Addressing the arrears without tackling leakage and billing is therefore a short-term measure.
Three common proposals and their limits:
“Pay the bill and walk away.”
A bridge loan would reopen the valves, but the underlying leakage (around 50 %) would push debt back to current levels within two years.
“Drill more boreholes.”
Emergency boreholes can provide temporary relief; however, existing monitoring already shows saline intrusion in parts of Mambrui and Takaungu. Unlimited borehole expansion risks long-term aquifer damage.
“Wait for the mega-project.”
The approved Sh 46 billion Sabaki Water PPP promises 80,000 m³/day of treated bulk water by 2028. It is a sound long-term initiative, but construction will not start until financial close expected in late 2026.
Communities need solutions that begin well before that date.
A two-track approach that has worked elsewhere
Track A – Emergency performance-based lease (0–12 months)
– Use the crisis-procurement clause in the PPP Act (s. 74(2)(c)) to lease two containerised 10,000m³/day reverse-osmosis units.
– Place them on Kenya Ports Authority land at Kilifi and Likoni to avoid lengthy land acquisition or environmental studies.
Channel the Sh 800 million Treasury is already considering for arrears into a Viability Gap Fund that caps household tariffs at about KES 35/m³.

Award a five-year operating lease to a private operator required to reduce leakage below 25% within 18 months; failure triggers a performance bond.
Dakar used a similar emergency PPP in 2016: non-revenue water fell from 32% to 18% in 14 months and tariffs declined 12% as collections improved.
Track B – Structural bulk PPP (2–20 years)
– Build on the existing Sabaki Water Project design: 75 km pipeline, 80,000 m³/day treatment plant, sewerage works and universal metering.
– Proceed once county utilities achieve minimum credit-worthiness (collection efficiency ≥ 90%).
– Blend long-term DFI debt with a capped VGF so that the resulting tariff stays close to KES 45/m³, similar to today’s Nairobi Water price.
– Parallel experiences Amman’s Samra wastewater PPP and Durban’s Umkhomazi water concession show the model is bankable when demand risk is shared and forex exposure is hedged.
Safeguards for consumers and taxpayers
– Source-to-tap turnkey contract prevents the public from inheriting an isolated intake with no distribution network.
– Availability-based payments are subject to quarterly audits by the Water Services Regulatory Board (WASREB) to protect consumers from cost over-runs.
– A clear hand-back clause ensures assets are transferred in “good-as-new” condition after the concession period, giving local utilities a rehabilitated system without the capital burden.
The price of inertia
The World Bank estimates that every day of rationing costs Kilifi and Mombasa about Ksh120 million in lost tourism revenue, industrial output and household time.
Over one year this equals roughly Ksh43 billion, almost the full cost of the Sabaki programme.
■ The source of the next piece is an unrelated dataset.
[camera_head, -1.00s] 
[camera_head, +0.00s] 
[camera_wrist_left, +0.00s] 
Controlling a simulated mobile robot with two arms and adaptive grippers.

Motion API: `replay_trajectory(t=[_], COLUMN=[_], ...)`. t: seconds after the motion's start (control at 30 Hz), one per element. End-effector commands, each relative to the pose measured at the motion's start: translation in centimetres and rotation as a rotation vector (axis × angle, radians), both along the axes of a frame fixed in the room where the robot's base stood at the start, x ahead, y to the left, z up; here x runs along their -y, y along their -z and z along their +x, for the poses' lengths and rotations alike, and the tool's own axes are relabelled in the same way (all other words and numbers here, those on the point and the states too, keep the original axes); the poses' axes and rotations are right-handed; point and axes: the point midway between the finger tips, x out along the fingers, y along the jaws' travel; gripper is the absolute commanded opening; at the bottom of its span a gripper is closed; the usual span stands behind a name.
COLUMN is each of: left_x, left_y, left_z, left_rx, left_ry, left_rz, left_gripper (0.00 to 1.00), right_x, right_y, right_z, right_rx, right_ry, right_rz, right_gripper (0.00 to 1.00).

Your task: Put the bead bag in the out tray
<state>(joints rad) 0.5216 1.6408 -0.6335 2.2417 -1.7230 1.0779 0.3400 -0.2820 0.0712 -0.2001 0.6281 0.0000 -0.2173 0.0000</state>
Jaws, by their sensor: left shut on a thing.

Maintaining the status quo is therefore the most expensive option available.
A practical way forward
An emergency performance lease can restore supply within months, while the longer-horizon Sabaki-style PPP builds the resilient backbone we will need for the next twenty years.

Both tracks are already provided for in Kenya’s PPP law and have precedents across Africa. What is required is a coordinated decision by county and national governments, CWWDA, regulators and financiers to implement them in sequence rather than in isolation.
Reliable water is not a gift, it is the outcome of predictable finance, sound infrastructure and accountable management.
With the right blend of short-term urgency and long-term planning, the coast can turn the taps back on and keep them open.
Time to change the pipes and not just the narrative.